TASK STATEMENT
Pull out every line with the word "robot".

START DATASET EXTRACT

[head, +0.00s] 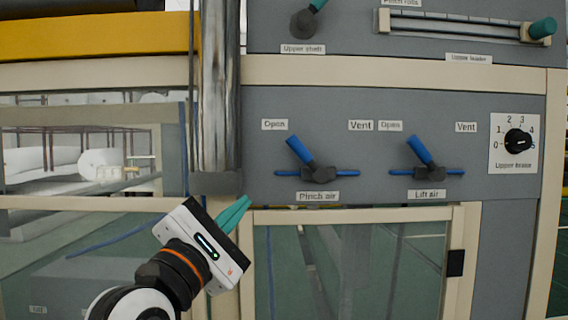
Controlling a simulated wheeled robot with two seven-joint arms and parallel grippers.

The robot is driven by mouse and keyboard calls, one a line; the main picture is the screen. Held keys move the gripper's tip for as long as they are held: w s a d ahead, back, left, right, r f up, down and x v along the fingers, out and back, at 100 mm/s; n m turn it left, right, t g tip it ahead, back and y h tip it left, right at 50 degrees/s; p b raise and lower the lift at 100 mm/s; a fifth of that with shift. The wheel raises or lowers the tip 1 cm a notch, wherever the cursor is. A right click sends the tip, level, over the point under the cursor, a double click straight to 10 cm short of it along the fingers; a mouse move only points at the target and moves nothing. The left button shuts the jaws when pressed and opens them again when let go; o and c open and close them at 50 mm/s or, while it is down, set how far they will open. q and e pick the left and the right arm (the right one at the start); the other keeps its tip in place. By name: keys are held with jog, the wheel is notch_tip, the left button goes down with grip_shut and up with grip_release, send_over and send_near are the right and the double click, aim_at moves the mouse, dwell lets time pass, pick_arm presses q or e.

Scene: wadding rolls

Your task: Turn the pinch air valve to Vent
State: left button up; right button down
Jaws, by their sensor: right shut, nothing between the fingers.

END DATASET EXTRACT

RESPONSE
Controlling a simulated wheeled robot with two seven-joint arms and parallel grippers.
The robot is driven by mouse and keyboard calls, one a line; the main picture is the screen. Held keys move the gripper's tip for as long as they are held: w s a d ahead, back, left, right, r f up, down and x v along the fingers, out and back, at 100 mm/s; n m turn it left, right, t g tip it ahead, back and y h tip it left, right at 50 degrees/s; p b raise and lower the lift at 100 mm/s; a fifth of that with shift. The wheel raises or lowers the tip 1 cm a notch, wherever the cursor is. A right click sends the tip, level, over the point under the cursor, a double click straight to 10 cm short of it along the fingers; a mouse move only points at the target and moves nothing. The left button shuts the jaws when pressed and opens them again when let go; o and c open and close them at 50 mm/s or, while it is down, set how far they will open. q and e pick the left and the right arm (the right one at the start); the other keeps its tip in place. By name: keys are held with jog, the wheel is notch_tip, the left button goes down with grip_shut and up with grip_release, send_over and send_near are the right and the double click, aim_at moves the mouse, dwell lets time pass, pick_arm presses q or e.

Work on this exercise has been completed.